Material supplied ::
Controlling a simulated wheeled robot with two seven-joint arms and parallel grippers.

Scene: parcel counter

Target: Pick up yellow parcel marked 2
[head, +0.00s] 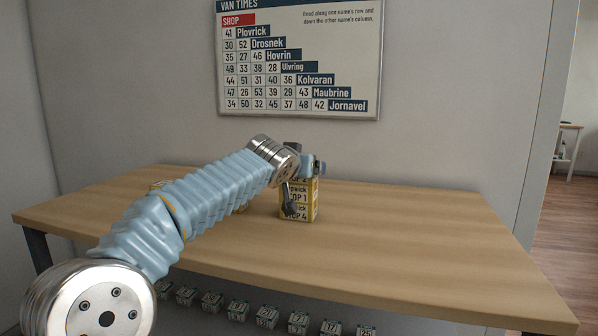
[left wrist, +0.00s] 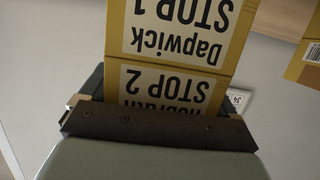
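A stack of yellow parcels with white labels stands on the wooden counter. The parcel marked STOP 2 (head: 298,181) is on top, above STOP 1 (head: 301,196) and STOP 4 (head: 298,213). My left gripper (head: 291,172) is at the top of the stack, with a dark finger in front of the labels. In the left wrist view the STOP 2 label (left wrist: 165,85) appears upside down beside STOP 1 (left wrist: 180,30), and my left gripper (left wrist: 150,125) overlaps the STOP 2 parcel. Whether the fingers press on it is hidden. My right gripper is out of view.
Other yellow parcels (head: 158,184) stand partly hidden behind my left arm. A further parcel (left wrist: 306,62) shows at the right of the left wrist view. The counter (head: 420,235) is clear to the right of the stack. A van times board (head: 300,60) hangs on the wall behind.

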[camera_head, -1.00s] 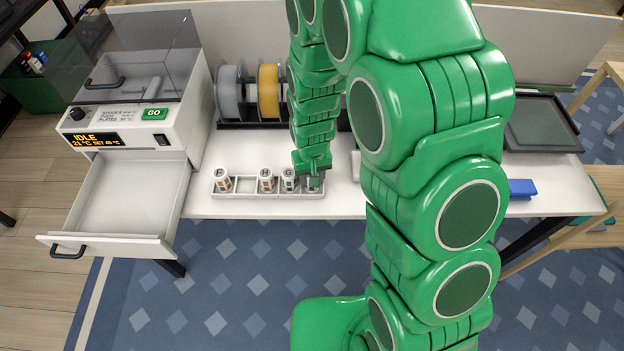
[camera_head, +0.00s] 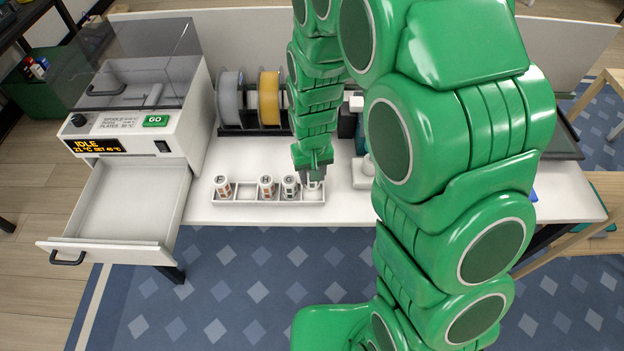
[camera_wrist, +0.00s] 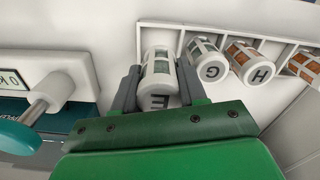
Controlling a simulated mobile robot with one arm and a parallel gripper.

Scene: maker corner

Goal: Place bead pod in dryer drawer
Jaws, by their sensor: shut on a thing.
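My gripper (camera_head: 313,180) is shut on a white bead pod (camera_wrist: 160,72) with greenish windows; its lettered end faces the wrist camera, and the letter is partly hidden. The gripper is at the right end of a pale slotted tray (camera_head: 244,201). The held pod seems a little above its slot, but the exact gap is unclear. Several other pods stand in the tray, including one marked G (camera_wrist: 210,62) and one marked H (camera_wrist: 250,62). The dryer drawer (camera_head: 133,200) is pulled out at the left and looks empty.
The dryer (camera_head: 185,125) has a clear lid, a GO button (camera_head: 156,121) and a display reading IDLE. Grey and yellow spools (camera_head: 269,98) stand behind the tray. A white and teal item (camera_wrist: 45,100) lies beside the gripper. The table between tray and drawer is clear.

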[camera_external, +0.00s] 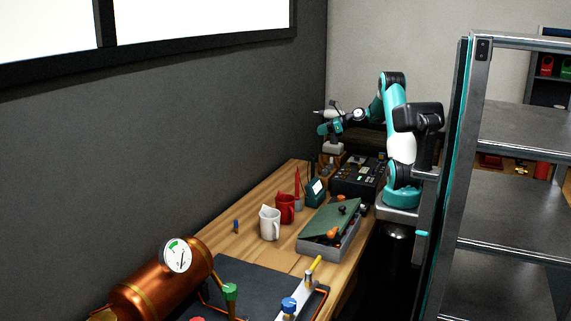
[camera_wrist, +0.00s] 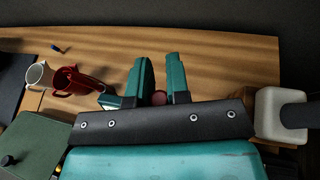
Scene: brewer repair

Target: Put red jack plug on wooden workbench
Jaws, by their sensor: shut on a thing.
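The wooden workbench (camera_external: 250,203) runs along the dark wall, and its bare wood (camera_wrist: 222,60) fills much of the wrist view. My gripper (camera_wrist: 156,75) has its two teal fingers close together above the bench. A small dark red piece (camera_wrist: 158,97) shows between the fingers near their base. It appears to be the red jack plug, mostly hidden by my gripper. In the external view my gripper (camera_external: 322,130) is small, at the far end of the bench, and the plug cannot be made out there.
A white mug (camera_external: 269,223) and a red jug (camera_external: 285,208) stand mid-bench, beside a grey toolbox with a green lid (camera_external: 330,219). A copper boiler (camera_external: 150,285) lies at the near end. Bare wood lies along the wall side. A metal shelf (camera_external: 510,125) stands right.

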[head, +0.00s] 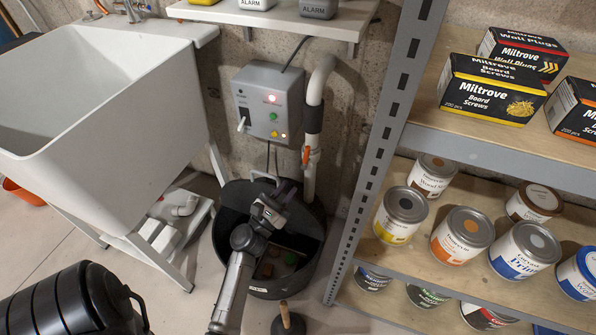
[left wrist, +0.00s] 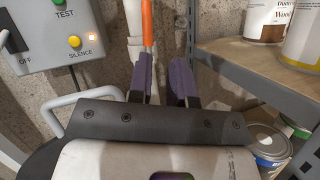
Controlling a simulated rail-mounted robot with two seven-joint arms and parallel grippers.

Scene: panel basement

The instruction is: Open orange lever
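The orange lever (head: 307,155) sits on a white vertical pipe (head: 310,178) on the wall, hanging roughly upright along it. In the left wrist view the orange lever (left wrist: 147,24) shows at the top, beyond the left finger's tip. My left gripper (head: 284,186) is below the lever, over the black tub, apart from it. In the left wrist view its two purple fingers (left wrist: 164,77) are spread with nothing between them. My right gripper is not in view.
A grey control box (head: 268,101) with buttons and a switch is left of the pipe. A black tub (head: 229,240) stands beneath. The metal shelf (head: 385,130) with cans and boxes is close on the right. A white sink (head: 110,100) is on the left.

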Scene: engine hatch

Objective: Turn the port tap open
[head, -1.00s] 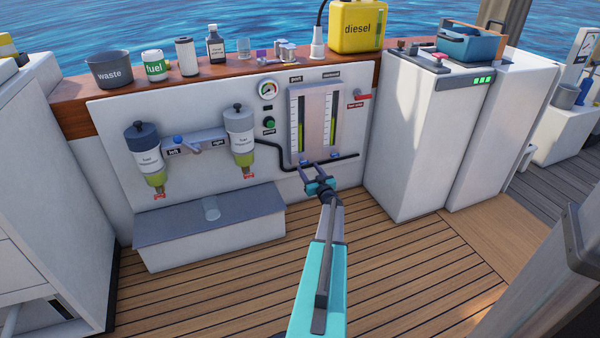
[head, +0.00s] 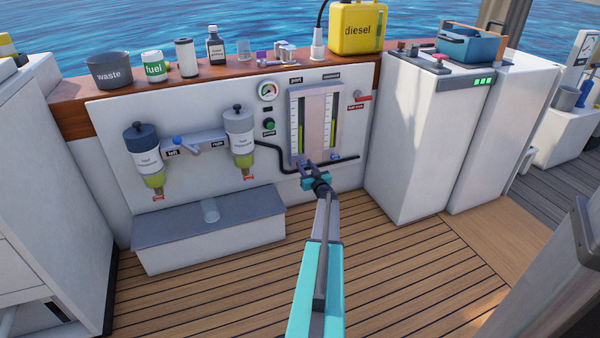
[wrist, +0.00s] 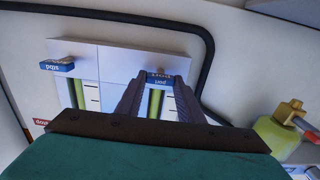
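The port tap is a small blue handle lettered "port" (wrist: 160,79) at the end of the port sight gauge, seen upside down in the wrist view. My gripper (wrist: 163,82) is open, with its two dark fingers apart on either side of that handle. I cannot tell whether they touch it. In the head view my gripper (head: 310,165) is at the foot of the port gauge (head: 300,125) and hides most of the tap.
The matching blue stbd tap (wrist: 57,66) is close by, below the starboard gauge (head: 330,120). A black hose (head: 285,158) runs along the panel near the taps. A filter bowl (wrist: 277,138) is at the right of the wrist view.

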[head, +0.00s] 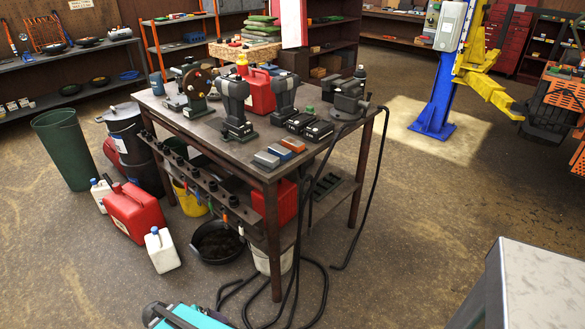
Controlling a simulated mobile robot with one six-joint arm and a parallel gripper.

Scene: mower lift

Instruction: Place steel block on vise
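A wooden workbench (200,130) stands in the middle of the head view. The grey one looks like the steel block. A dark vise (349,98) sits at the bench's right back corner. It is too small to tell how far its jaws are apart, and no block shows on it. My gripper is not in view.
Drills (236,105), battery packs (309,126), a bench grinder (194,85) and a red can (258,90) crowd the bench top. Black hoses (375,165) hang off its right side.

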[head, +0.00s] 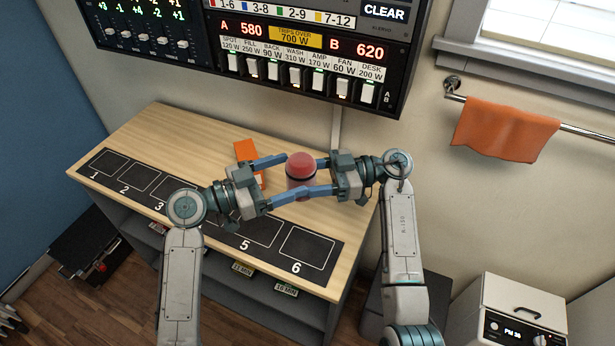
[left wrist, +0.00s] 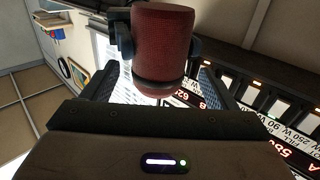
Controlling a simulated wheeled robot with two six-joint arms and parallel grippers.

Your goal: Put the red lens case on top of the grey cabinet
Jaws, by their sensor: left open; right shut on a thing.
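The red lens case (head: 301,163), a cylinder with a dark band, is upright above the wooden worktop, between my two grippers. My right gripper (head: 322,176) is shut on it from the right. My left gripper (head: 296,175) is open, its blue fingers on either side of the case. In the left wrist view the case (left wrist: 163,45) stands between the left gripper's fingers (left wrist: 158,88), with dark finger pads at its sides. A dark grey cabinet (head: 440,292) stands low right of the worktop, partly hidden by my right arm; its visible top looks bare.
The worktop (head: 160,125) has a black strip of numbered squares along its front and an orange item (head: 244,150) behind my left gripper. A switch panel (head: 300,60) hangs above. A white appliance (head: 515,312) stands right of the cabinet. An orange towel (head: 503,131) hangs on a rail.

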Task ::
Drop the images and quote the entries word for word.

Answer for the task ::
Controlling a simulated wheeled robot with two seven-joint arms and parallel grippers.

Scene: parcel counter

Target: Pick up yellow parcel marked 2
[head, +0.00s] 
[left wrist, +0.00s] 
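A stack of yellow parcels with white labels stands on the wooden counter. The parcel marked STOP 2 (head: 298,181) is on top, above STOP 1 (head: 301,196) and STOP 4 (head: 298,213). My left gripper (head: 291,172) is at the top of the stack, with a dark finger in front of the labels. In the left wrist view the STOP 2 label (left wrist: 165,85) appears upside down beside STOP 1 (left wrist: 180,30), and my left gripper (left wrist: 150,125) overlaps the STOP 2 parcel. Whether the fingers press on it is hidden. My right gripper is out of view.
Other yellow parcels (head: 158,184) stand partly hidden behind my left arm. A further parcel (left wrist: 306,62) shows at the right of the left wrist view. The counter (head: 420,235) is clear to the right of the stack. A van times board (head: 300,60) hangs on the wall behind.

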[camera_head, -1.00s] 
[camera_head, +0.00s] 
[camera_wrist, +0.00s] 
Controlling a simulated mobile robot with one arm and a parallel gripper.

Scene: maker corner

Goal: Place bead pod in dryer drawer
Jaws, by their sensor: shut on a thing.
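My gripper (camera_head: 313,180) is shut on a white bead pod (camera_wrist: 160,72) with greenish windows; its lettered end faces the wrist camera, and the letter is partly hidden. The gripper is at the right end of a pale slotted tray (camera_head: 244,201). The held pod seems a little above its slot, but the exact gap is unclear. Several other pods stand in the tray, including one marked G (camera_wrist: 210,62) and one marked H (camera_wrist: 250,62). The dryer drawer (camera_head: 133,200) is pulled out at the left and looks empty.
The dryer (camera_head: 185,125) has a clear lid, a GO button (camera_head: 156,121) and a display reading IDLE. Grey and yellow spools (camera_head: 269,98) stand behind the tray. A white and teal item (camera_wrist: 45,100) lies beside the gripper. The table between tray and drawer is clear.

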[camera_external, +0.00s] 
[camera_wrist, +0.00s] 
Scene: brewer repair

Target: Put red jack plug on wooden workbench
Jaws, by their sensor: shut on a thing.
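The wooden workbench (camera_external: 250,203) runs along the dark wall, and its bare wood (camera_wrist: 222,60) fills much of the wrist view. My gripper (camera_wrist: 156,75) has its two teal fingers close together above the bench. A small dark red piece (camera_wrist: 158,97) shows between the fingers near their base. It appears to be the red jack plug, mostly hidden by my gripper. In the external view my gripper (camera_external: 322,130) is small, at the far end of the bench, and the plug cannot be made out there.
A white mug (camera_external: 269,223) and a red jug (camera_external: 285,208) stand mid-bench, beside a grey toolbox with a green lid (camera_external: 330,219). A copper boiler (camera_external: 150,285) lies at the near end. Bare wood lies along the wall side. A metal shelf (camera_external: 510,125) stands right.

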[head, +0.00s] 
[left wrist, +0.00s] 
Controlling a simulated rail-mounted robot with two seven-joint arms and parallel grippers.

Scene: panel basement

The instruction is: Open orange lever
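The orange lever (head: 307,155) sits on a white vertical pipe (head: 310,178) on the wall, hanging roughly upright along it. In the left wrist view the orange lever (left wrist: 147,24) shows at the top, beyond the left finger's tip. My left gripper (head: 284,186) is below the lever, over the black tub, apart from it. In the left wrist view its two purple fingers (left wrist: 164,77) are spread with nothing between them. My right gripper is not in view.
A grey control box (head: 268,101) with buttons and a switch is left of the pipe. A black tub (head: 229,240) stands beneath. The metal shelf (head: 385,130) with cans and boxes is close on the right. A white sink (head: 110,100) is on the left.

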Scene: engine hatch

Objective: Turn the port tap open
[head, -1.00s] 
[head, +0.00s] 
[wrist, +0.00s] 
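The port tap is a small blue handle lettered "port" (wrist: 160,79) at the end of the port sight gauge, seen upside down in the wrist view. My gripper (wrist: 163,82) is open, with its two dark fingers apart on either side of that handle. I cannot tell whether they touch it. In the head view my gripper (head: 310,165) is at the foot of the port gauge (head: 300,125) and hides most of the tap.
The matching blue stbd tap (wrist: 57,66) is close by, below the starboard gauge (head: 330,120). A black hose (head: 285,158) runs along the panel near the taps. A filter bowl (wrist: 277,138) is at the right of the wrist view.

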[head, +0.00s] 
Controlling a simulated mobile robot with one six-joint arm and a parallel gripper.

Scene: mower lift

Instruction: Place steel block on vise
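A wooden workbench (200,130) stands in the middle of the head view. The grey one looks like the steel block. A dark vise (349,98) sits at the bench's right back corner. It is too small to tell how far its jaws are apart, and no block shows on it. My gripper is not in view.
Drills (236,105), battery packs (309,126), a bench grinder (194,85) and a red can (258,90) crowd the bench top. Black hoses (375,165) hang off its right side.

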[head, +0.00s] 
[left wrist, +0.00s] 
Controlling a simulated wheeled robot with two six-joint arms and parallel grippers.

Your goal: Put the red lens case on top of the grey cabinet
Jaws, by their sensor: left open; right shut on a thing.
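The red lens case (head: 301,163), a cylinder with a dark band, is upright above the wooden worktop, between my two grippers. My right gripper (head: 322,176) is shut on it from the right. My left gripper (head: 296,175) is open, its blue fingers on either side of the case. In the left wrist view the case (left wrist: 163,45) stands between the left gripper's fingers (left wrist: 158,88), with dark finger pads at its sides. A dark grey cabinet (head: 440,292) stands low right of the worktop, partly hidden by my right arm; its visible top looks bare.
The worktop (head: 160,125) has a black strip of numbered squares along its front and an orange item (head: 244,150) behind my left gripper. A switch panel (head: 300,60) hangs above. A white appliance (head: 515,312) stands right of the cabinet. An orange towel (head: 503,131) hangs on a rail.

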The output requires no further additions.